The primary difficulty with macros is that individual tokens have identities, which need to be preserved in the syntax tree for hygiene purposes. This is handled by the TreeSink layer. Specifically, TreeSink constructs the tree in lockstep with draining the original token stream. In the process, it records which tokens of the tree correspond to which tokens of the input, by using text ranges to identify syntax tokens. The end result is that parsing an expanded code yields a syntax tree and a mapping of text-ranges of the tree to original tokens.
To deal with precedence in cases like $expr * 1, we use special invisible parenthesis, which are explicitly handled by the parser.
Parser does not see whitespace nodes. Instead, they are attached to the tree in the TreeSink layer.
For example, in
// non doc comment fn foo() {}
the comment will be (heuristically) made a child of function node.
Green trees are cheap to modify, so incremental reparse works by patching a previous tree, without maintaining any additional state. The reparse is based on heuristic: we try to contain a change to a single {} block, and reparse only this block. To do this, we maintain the invariant that, even for invalid code, curly braces are always paired correctly.

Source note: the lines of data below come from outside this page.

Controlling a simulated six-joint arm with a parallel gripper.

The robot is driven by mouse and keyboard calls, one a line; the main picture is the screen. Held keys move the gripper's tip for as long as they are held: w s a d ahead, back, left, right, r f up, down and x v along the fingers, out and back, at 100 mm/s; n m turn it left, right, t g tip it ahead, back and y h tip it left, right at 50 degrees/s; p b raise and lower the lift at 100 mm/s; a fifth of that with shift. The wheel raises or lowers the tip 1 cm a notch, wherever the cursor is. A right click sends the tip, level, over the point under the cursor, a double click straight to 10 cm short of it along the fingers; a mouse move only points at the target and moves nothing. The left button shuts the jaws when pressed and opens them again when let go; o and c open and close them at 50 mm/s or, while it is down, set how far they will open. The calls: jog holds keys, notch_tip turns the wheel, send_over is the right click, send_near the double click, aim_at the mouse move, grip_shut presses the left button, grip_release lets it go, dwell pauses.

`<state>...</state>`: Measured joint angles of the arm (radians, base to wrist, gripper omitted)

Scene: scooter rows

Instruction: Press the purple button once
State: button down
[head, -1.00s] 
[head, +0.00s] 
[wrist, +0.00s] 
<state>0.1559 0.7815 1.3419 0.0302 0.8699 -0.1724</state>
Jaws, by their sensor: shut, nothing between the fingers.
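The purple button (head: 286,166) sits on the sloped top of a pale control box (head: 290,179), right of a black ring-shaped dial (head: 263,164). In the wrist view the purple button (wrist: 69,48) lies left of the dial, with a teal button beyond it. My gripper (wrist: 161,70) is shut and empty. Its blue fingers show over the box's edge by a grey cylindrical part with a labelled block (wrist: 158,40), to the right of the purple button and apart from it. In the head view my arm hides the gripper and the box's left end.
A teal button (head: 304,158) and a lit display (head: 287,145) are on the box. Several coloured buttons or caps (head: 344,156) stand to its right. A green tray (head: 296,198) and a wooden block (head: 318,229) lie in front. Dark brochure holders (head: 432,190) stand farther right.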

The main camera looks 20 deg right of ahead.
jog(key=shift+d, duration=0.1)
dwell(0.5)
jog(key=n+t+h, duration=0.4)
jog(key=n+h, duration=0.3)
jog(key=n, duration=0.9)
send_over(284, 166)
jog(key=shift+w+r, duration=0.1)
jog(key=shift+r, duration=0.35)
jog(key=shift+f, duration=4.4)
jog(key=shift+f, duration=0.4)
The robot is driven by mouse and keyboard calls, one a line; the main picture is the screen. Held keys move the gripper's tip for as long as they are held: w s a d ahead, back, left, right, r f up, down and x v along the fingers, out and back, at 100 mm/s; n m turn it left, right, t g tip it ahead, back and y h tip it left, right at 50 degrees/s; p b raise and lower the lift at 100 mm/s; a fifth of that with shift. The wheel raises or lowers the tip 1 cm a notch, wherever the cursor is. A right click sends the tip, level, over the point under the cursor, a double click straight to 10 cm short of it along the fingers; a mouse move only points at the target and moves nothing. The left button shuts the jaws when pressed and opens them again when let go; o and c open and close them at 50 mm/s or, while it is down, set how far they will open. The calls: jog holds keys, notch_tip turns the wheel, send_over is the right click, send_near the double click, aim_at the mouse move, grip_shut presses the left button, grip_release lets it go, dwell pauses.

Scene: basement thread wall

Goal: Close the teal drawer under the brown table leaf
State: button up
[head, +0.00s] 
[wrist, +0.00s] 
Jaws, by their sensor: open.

In practice, incremental reparsing doesn't actually matter much for IDE use-cases, parsing from scratch seems to be fast enough.
We use a boring hand-crafted recursive descent + pratt combination, with a special effort of continuing the parsing if an error is detected.
Parser itself defines traits for token sequence input and syntax tree output. It doesn't care about where the tokens come from, and how the resulting syntax tree looks like.